§ **WORK TO DO**
Drop every picture. Then return, exactly, the lines from the beginning of the listing below through the one containing "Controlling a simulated".

┌──

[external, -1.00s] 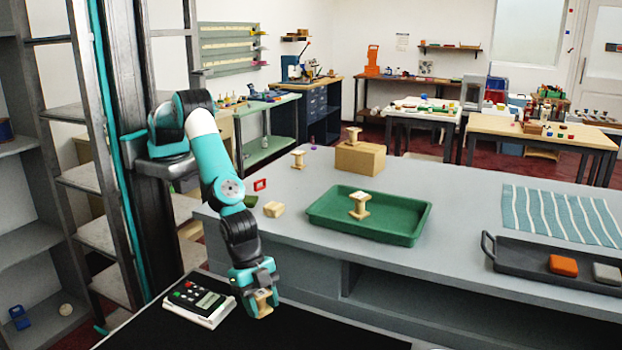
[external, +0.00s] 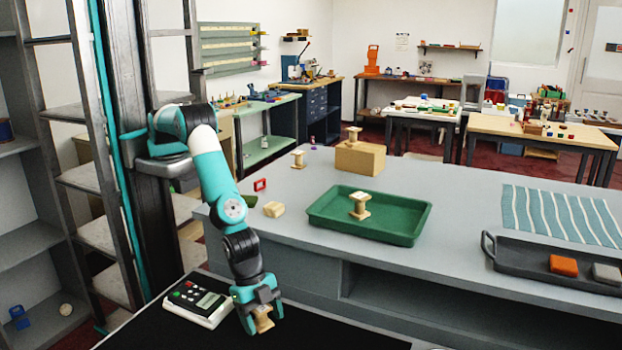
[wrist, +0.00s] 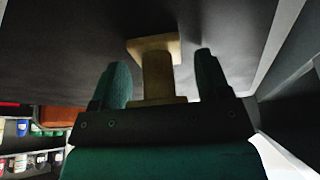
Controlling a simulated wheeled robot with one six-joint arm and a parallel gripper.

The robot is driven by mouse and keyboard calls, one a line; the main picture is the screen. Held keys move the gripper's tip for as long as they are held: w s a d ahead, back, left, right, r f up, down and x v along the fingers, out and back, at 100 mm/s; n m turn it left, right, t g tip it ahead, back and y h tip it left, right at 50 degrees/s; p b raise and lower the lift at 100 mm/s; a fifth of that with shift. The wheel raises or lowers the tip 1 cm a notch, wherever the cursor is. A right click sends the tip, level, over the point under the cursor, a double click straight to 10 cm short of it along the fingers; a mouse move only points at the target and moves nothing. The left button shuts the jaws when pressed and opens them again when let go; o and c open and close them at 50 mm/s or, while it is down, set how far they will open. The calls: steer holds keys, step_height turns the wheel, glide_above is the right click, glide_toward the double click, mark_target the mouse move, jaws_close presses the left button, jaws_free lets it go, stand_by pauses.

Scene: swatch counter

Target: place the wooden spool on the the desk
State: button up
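The wooden spool (external: 263,320) is pale and slightly tilted in the external view, low over or on the black desk top (external: 330,335). I cannot tell whether it touches the surface. My gripper (external: 262,312) is around it, pointing down, with a finger on each side. In the wrist view the spool (wrist: 157,72) shows its narrow waist and two square flanges between my dark green fingers (wrist: 163,80). The fingers look open, with a gap beside the spool at right and clear space beside the waist. The near flange is partly hidden by my gripper body.
A keypad device (external: 197,302) lies just left of my gripper. Behind stands a grey counter (external: 450,200) with a green tray (external: 415,236) holding another spool (external: 360,206), plus more spools, a wood block and a dark tray (external: 515,262). The black top is clear to the right.

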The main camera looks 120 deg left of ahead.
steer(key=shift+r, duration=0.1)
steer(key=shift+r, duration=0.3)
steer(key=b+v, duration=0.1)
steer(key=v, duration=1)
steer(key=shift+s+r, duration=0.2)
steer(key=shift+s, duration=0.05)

└──

§ **EXERCISE SOLUTION**
[external, -1.00s] 
[external, +0.00s] 
[wrist, +0.00s] 
Controlling a simulated wheeled robot with one six-joint arm and a parallel gripper.

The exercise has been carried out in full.